Critique de Guantánamo Kid d'Alexandre Franc et Jérôme Toubiana, par Lucie Piccard
(Lucie Piccard est étudiante du DUT information - Communication option Journalisme)
Pour son treizième ouvrage, Alexandre Franc met en case l'histoire de Mohammed El-Gorani, jeune Tchadien, qui vit en Arabie Saoudite avec sa famille. Ce garçon prend le nom de Yousef Akbir Salih, obtient un passeport puis part seul au Pakistan afin de devenir informaticien et d'apprendre l'Anglais. Il mène une existence paisible du haut de ses presque quatorze ans. Quelques mois après son arrivée, il est capturé par les services secrets pakistanais à la sortie d'une mosquée. Accusé d'appartenir à la cellule d'Al-Qaïda, il est vendu aux autorités américaines. Suite aux attentats du 11 septembre, les Etats-Unis d'Amérique se lancent dans une véritable chasse aux sorcières. Sans aucune forme de procès, il devient le plus jeune détenu de la prison de Guantánamo, dont il ne sortira que huit ans plus tard, âgé de 21 ans.
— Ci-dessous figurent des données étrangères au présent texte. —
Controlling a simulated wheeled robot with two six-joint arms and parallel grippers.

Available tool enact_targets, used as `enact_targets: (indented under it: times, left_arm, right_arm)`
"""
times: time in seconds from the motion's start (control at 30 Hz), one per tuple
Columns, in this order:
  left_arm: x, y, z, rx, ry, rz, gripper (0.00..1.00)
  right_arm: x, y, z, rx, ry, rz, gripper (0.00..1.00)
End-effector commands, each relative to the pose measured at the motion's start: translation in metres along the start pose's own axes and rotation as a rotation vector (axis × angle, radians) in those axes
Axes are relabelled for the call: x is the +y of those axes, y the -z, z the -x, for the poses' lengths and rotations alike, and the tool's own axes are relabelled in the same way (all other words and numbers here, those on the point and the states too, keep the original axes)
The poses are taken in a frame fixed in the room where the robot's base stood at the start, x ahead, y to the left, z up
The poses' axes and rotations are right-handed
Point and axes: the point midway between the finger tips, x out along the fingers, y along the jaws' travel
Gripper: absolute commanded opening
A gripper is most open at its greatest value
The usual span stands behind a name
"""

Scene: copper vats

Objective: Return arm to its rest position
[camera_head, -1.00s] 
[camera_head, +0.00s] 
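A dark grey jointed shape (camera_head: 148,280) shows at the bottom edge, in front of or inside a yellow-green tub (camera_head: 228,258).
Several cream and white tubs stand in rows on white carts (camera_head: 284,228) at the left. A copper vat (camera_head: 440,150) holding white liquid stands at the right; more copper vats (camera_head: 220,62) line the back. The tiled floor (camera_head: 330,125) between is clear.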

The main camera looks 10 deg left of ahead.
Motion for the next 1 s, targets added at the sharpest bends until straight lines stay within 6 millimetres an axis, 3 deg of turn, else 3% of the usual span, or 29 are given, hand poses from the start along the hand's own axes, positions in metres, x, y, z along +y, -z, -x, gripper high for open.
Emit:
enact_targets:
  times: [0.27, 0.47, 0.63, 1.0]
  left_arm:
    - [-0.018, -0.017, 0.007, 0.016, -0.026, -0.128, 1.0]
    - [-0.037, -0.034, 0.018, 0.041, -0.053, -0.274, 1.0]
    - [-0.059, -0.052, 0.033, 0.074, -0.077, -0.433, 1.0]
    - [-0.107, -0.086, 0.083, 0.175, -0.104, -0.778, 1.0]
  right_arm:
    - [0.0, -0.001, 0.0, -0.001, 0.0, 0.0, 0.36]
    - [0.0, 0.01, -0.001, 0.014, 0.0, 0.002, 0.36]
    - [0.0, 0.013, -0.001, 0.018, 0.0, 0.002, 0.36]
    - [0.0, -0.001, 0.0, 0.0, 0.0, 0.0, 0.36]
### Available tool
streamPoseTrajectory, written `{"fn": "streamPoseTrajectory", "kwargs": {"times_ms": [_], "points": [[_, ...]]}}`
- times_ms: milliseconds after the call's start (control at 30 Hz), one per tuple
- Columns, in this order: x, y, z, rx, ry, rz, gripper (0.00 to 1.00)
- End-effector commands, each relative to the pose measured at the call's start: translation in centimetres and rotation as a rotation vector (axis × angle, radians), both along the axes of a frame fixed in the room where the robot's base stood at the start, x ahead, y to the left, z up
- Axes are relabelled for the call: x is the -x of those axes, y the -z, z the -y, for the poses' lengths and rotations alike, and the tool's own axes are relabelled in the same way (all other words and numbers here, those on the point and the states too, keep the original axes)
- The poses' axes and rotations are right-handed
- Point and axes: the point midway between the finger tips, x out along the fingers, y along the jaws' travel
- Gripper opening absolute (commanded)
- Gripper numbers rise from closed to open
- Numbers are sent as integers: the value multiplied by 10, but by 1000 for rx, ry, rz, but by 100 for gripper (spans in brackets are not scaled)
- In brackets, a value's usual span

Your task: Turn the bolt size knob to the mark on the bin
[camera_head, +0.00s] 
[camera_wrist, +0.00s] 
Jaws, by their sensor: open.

Les dessins acérés de Alexandre Franc nous plongent dans l'univers cruel, parfois surréaliste, de cette prison à sinistre réputation. Dans ce milieu carcéral extrême, où le titre d'homme ne signifie plus rien, les individus sont perçus en deux teintes : le blanc ou le noir.
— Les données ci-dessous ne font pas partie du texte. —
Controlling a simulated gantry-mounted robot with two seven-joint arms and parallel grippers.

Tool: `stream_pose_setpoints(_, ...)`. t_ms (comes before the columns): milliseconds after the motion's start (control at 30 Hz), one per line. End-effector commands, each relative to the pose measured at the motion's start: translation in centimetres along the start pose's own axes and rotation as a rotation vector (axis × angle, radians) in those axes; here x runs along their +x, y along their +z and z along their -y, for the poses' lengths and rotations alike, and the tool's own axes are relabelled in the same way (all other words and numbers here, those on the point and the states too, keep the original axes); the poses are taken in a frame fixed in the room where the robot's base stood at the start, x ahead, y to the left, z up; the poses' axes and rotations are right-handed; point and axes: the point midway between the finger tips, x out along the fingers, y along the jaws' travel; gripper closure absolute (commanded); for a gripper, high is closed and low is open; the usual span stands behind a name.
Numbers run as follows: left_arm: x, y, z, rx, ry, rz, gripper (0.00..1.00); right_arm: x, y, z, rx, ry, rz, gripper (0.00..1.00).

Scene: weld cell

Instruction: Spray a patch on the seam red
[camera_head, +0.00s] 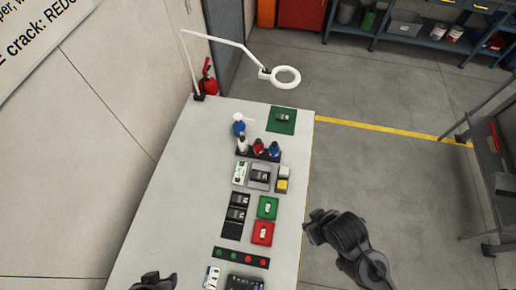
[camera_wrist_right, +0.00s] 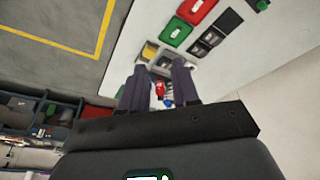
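A dark rack (camera_head: 249,153) on the table holds a white spray bottle (camera_head: 242,144), a red one (camera_head: 259,146) and a blue one (camera_head: 274,149). The red bottle also shows in the right wrist view (camera_wrist_right: 160,88), beyond the fingers. Small metal parts lie on a green mat (camera_head: 275,127), on a grey plate (camera_head: 260,184) and in a black tray (camera_head: 231,231). A seam is too small to make out. My right gripper (camera_head: 314,226) is off the table's right edge; its fingers (camera_wrist_right: 160,85) are apart and empty. My left gripper (camera_head: 153,281) is at the bottom edge, its fingers unclear.
A blue bottle with a white top (camera_head: 239,128) stands behind the rack. A green tray (camera_head: 274,203), a red tray (camera_head: 269,240) and a yellow block (camera_head: 282,186) lie nearby. A ring lamp (camera_head: 286,76) hangs over the far end. The table's left side is bare.

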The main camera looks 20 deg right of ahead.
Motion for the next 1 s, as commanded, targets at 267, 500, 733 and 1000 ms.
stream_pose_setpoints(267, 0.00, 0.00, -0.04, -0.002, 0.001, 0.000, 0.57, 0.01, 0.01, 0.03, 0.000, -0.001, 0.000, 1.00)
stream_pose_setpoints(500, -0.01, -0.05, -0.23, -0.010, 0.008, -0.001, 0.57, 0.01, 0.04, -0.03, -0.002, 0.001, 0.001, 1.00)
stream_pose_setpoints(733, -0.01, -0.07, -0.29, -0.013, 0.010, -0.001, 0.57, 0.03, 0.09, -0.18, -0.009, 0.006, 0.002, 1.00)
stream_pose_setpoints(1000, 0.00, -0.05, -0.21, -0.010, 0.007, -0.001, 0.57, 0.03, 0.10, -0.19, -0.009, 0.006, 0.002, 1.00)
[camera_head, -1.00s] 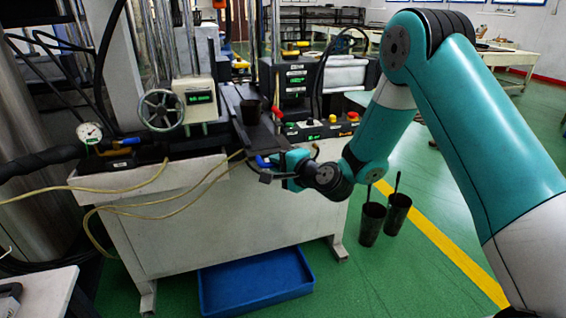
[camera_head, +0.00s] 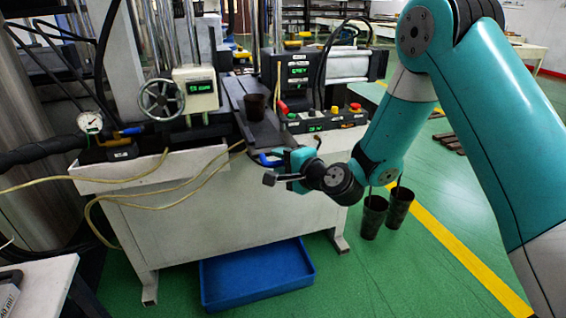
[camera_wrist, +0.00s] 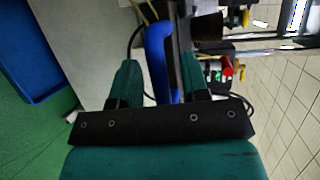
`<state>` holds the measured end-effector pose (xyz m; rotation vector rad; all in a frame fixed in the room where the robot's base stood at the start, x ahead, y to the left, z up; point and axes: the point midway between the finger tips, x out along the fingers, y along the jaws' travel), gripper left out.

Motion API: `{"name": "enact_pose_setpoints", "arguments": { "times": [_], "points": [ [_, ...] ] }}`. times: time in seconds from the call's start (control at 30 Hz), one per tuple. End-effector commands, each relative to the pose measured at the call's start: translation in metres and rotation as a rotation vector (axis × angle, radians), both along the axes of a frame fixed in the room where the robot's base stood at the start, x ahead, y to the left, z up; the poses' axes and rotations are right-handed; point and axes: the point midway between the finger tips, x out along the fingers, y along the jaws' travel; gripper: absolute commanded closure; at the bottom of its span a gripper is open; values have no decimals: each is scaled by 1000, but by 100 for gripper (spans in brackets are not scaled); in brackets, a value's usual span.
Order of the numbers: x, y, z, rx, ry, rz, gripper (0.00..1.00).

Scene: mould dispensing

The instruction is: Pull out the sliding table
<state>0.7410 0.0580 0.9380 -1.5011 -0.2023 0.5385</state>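The sliding table (camera_head: 262,135) is a dark flat slide sticking out of the front of the machine, with a black cup (camera_head: 255,106) standing on it. A blue handle (camera_head: 266,160) is at its near end. My gripper (camera_head: 286,162) is at this handle, at the front edge of the machine. In the wrist view the blue handle (camera_wrist: 160,48) runs between the two teal fingers of my gripper (camera_wrist: 161,80). The exact contact is hard to see.
The white machine (camera_head: 215,220) has a handwheel (camera_head: 161,99) and a control panel with buttons (camera_head: 334,109). Yellow hoses (camera_head: 165,195) hang over its front. A blue tray (camera_head: 257,275) and two black cups (camera_head: 374,217) stand on the floor.

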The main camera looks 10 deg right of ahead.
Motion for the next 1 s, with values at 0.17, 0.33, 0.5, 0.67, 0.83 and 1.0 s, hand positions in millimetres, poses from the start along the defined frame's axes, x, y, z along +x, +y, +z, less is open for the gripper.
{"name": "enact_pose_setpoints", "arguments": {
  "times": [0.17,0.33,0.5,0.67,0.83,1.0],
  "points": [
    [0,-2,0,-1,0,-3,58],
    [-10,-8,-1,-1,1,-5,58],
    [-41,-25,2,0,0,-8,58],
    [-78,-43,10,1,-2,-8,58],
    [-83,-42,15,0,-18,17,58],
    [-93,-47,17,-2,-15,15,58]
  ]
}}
Car à Guantánamo il n'existe pas de nuance, pas de demi-mesure. Les pratiques de torture, physique ou morale font partie du quotidien. Certains actes de rébellion menés par les détenus sont d'ordre bestial : insultes, coups, jets d'urine ou de matière fécale. La répression l'est d'autant plus : insultes, coups, humiliations, gazages, piqûres... Et 269 (ou Mohammed) est plongé dans cet enfer. Le gamin ne comprend pas. Bien qu'il ait finalement appris l'anglais, ses bourreaux ne l'entendent pas : la bêtise humaine n'a pas d'oreilles. El-Gorani résiste, unifie, se moque, chante, fait souffler un vent de liberté dans les cellules opaques du camp.
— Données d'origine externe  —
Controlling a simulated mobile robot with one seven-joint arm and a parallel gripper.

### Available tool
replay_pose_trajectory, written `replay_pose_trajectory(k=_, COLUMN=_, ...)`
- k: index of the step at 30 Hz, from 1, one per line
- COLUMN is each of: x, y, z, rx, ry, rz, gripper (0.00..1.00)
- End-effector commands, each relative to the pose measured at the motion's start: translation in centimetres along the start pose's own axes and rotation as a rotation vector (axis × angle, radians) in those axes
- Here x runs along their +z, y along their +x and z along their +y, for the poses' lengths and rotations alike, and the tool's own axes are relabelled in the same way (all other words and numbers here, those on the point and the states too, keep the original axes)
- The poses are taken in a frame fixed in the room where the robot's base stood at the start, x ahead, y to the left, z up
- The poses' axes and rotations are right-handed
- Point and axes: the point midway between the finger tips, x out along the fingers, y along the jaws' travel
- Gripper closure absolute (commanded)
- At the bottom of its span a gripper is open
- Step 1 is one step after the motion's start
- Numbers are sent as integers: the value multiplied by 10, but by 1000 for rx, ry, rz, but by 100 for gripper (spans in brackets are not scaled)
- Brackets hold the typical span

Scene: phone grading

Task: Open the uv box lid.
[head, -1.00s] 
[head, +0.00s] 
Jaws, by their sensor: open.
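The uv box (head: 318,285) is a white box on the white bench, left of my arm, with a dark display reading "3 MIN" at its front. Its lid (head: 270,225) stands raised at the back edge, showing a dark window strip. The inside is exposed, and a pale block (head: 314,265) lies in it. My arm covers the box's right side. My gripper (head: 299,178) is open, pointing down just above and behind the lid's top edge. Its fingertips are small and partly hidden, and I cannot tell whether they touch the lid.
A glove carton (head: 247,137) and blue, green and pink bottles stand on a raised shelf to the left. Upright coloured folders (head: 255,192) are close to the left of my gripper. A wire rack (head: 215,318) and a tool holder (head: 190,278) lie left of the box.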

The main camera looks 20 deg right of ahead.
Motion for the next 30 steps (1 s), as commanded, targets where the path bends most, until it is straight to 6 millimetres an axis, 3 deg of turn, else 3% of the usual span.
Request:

Cette bande dessinée met en scène différentes facettes de l'être humain, sa laideur, sa beauté parfois. Au-delà des problématiques de racisme, de violence et d'injustice, elle nous montre comment les rêves et les espoirs se brisent. Comment ils renaissent, péniblement, par de petites victoires, des conversations ou des minutes de récréation gagnées. Comment la vie continue, parce que c'est comme ça. Comment Guantánamo marque ses pensionnaires de manière indélébile, à l’intérieur et à l'extérieur de ses murs, dans les âmes et les corps.
Pour réaliser cet ouvrage, Jérôme Tubiana s'est entouré de El-Gorani en personne et de ses défenseurs. Il ponctue les dessins de compte-rendus officiels pour nous rappeler que cette histoire a été vécue et que l'enfer de Mohammed continue. En effet, la prison américaine de Cuba n'a pas seulement volé huit années et l'insouciance du jeune Tchadien, elle lui a également ôté toute possibilité d'être libre, d'être innocent aux yeux de ses pairs. L'ombre de Guantánamo le poursuit, où qu'il aille, où qu'il se cache, malgré son acquittement par un juge américain en 2009.
En dépit des promesses de Barack Obama, la prison de Guantánamo est toujours en activité et compte encore une quarantaine de détenus à ce jour.